--- START Dataset excerpt ---

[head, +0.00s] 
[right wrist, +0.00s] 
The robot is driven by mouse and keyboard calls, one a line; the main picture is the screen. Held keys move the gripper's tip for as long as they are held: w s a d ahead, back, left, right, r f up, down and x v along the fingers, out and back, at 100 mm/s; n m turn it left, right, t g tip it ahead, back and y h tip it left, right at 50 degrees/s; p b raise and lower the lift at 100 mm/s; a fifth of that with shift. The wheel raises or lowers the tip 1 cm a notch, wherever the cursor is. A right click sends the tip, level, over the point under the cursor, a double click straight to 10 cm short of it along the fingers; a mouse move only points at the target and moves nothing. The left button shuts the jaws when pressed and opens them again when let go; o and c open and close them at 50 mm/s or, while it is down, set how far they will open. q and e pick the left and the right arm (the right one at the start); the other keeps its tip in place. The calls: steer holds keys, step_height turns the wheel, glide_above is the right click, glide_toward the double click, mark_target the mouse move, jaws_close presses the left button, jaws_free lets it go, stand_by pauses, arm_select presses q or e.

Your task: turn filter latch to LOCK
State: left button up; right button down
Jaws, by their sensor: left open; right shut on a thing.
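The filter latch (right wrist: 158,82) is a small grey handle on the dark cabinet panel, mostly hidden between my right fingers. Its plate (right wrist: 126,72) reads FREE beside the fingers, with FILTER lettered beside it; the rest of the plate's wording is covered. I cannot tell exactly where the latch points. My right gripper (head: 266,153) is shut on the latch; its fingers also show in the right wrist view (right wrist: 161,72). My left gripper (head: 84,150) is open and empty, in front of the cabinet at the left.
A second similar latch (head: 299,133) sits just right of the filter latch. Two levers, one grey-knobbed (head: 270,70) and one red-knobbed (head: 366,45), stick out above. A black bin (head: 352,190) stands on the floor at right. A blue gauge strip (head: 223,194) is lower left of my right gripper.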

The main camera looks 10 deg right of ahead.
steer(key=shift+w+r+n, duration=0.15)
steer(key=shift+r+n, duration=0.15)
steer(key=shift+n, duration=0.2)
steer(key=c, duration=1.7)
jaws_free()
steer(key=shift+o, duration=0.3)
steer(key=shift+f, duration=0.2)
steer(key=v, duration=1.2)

--- END Dataset excerpt ---

*Work to be completed*.
Repeat the material word for word, in full.

*Task output*.
[head, +0.00s] 
[right wrist, +0.00s] 
The robot is driven by mouse and keyboard calls, one a line; the main picture is the screen. Held keys move the gripper's tip for as long as they are held: w s a d ahead, back, left, right, r f up, down and x v along the fingers, out and back, at 100 mm/s; n m turn it left, right, t g tip it ahead, back and y h tip it left, right at 50 degrees/s; p b raise and lower the lift at 100 mm/s; a fifth of that with shift. The wheel raises or lowers the tip 1 cm a notch, wherever the cursor is. A right click sends the tip, level, over the point under the cursor, a double click straight to 10 cm short of it along the fingers; a mouse move only points at the target and moves nothing. The left button shuts the jaws when pressed and opens them again when let go; o and c open and close them at 50 mm/s or, while it is down, set how far they will open. q and e pick the left and the right arm (the right one at the start); the other keeps its tip in place. The calls: steer holds keys, step_height turns the wheel, glide_above is the right click, glide_toward the double click, mark_target the mouse move, jaws_close presses the left button, jaws_free lets it go, stand_by pauses, arm_select presses q or e.

Your task: turn filter latch to LOCK
State: left button up; right button down
Jaws, by their sensor: left open; right shut on a thing.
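The filter latch (right wrist: 158,82) is a small grey handle on the dark cabinet panel, mostly hidden between my right fingers. Its plate (right wrist: 126,72) reads FREE beside the fingers, with FILTER lettered beside it; the rest of the plate's wording is covered. I cannot tell exactly where the latch points. My right gripper (head: 266,153) is shut on the latch; its fingers also show in the right wrist view (right wrist: 161,72). My left gripper (head: 84,150) is open and empty, in front of the cabinet at the left.
A second similar latch (head: 299,133) sits just right of the filter latch. Two levers, one grey-knobbed (head: 270,70) and one red-knobbed (head: 366,45), stick out above. A black bin (head: 352,190) stands on the floor at right. A blue gauge strip (head: 223,194) is lower left of my right gripper.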

The main camera looks 10 deg right of ahead.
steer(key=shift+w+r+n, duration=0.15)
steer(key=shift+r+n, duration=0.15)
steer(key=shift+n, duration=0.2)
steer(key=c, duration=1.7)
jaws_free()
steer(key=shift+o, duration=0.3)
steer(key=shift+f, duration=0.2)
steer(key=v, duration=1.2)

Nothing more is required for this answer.